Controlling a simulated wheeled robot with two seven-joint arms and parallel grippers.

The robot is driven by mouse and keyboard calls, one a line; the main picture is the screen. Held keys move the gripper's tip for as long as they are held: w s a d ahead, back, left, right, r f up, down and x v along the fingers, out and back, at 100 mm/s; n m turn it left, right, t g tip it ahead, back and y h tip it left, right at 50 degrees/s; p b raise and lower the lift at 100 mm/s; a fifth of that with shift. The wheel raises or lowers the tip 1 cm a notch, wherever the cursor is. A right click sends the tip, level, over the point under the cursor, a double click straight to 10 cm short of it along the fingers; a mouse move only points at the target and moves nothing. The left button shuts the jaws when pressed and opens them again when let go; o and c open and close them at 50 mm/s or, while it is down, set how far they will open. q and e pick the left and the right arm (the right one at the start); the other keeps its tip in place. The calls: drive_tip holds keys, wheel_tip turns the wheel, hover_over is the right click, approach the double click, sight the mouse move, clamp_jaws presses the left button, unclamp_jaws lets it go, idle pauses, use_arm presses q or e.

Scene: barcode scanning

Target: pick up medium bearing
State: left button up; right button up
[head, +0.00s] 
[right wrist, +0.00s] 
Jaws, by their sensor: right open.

> WRITTEN REQUEST:
Find the lines containing "pick" and pull them out.

> EXPECTED ANSWER:
The robot is driven by mouse and keyboard calls, one a line; the main picture is the screen. Held keys move the gripper's tip for as long as they are held: w s a d ahead, back, left, right, r f up, down and x v along the fingers, out and back, at 100 mm/s; n m turn it left, right, t g tip it ahead, back and y h tip it left, right at 50 degrees/s; p b raise and lower the lift at 100 mm/s; a fifth of that with shift. The wheel raises or lowers the tip 1 cm a notch, wherever the cursor is. A right click sends the tip, level, over the point under the cursor, a double click straight to 10 cm short of it along the fingers; a mouse move only points at the target and moves nothing. The left button shuts the jaws when pressed and opens them again when let go; o and c open and close them at 50 mm/s or, while it is down, set how far they will open. q and e pick the left and the right arm (the right one at the start); the other keeps its tip in place. The calls: drive_tip holds keys, wheel_tip turns the wheel, hover_over is the right click, approach the double click, sight the mouse move, clamp_jaws presses the left button, unclamp_jaws lets it go, idle pauses, use_arm presses q or e.
Target: pick up medium bearing

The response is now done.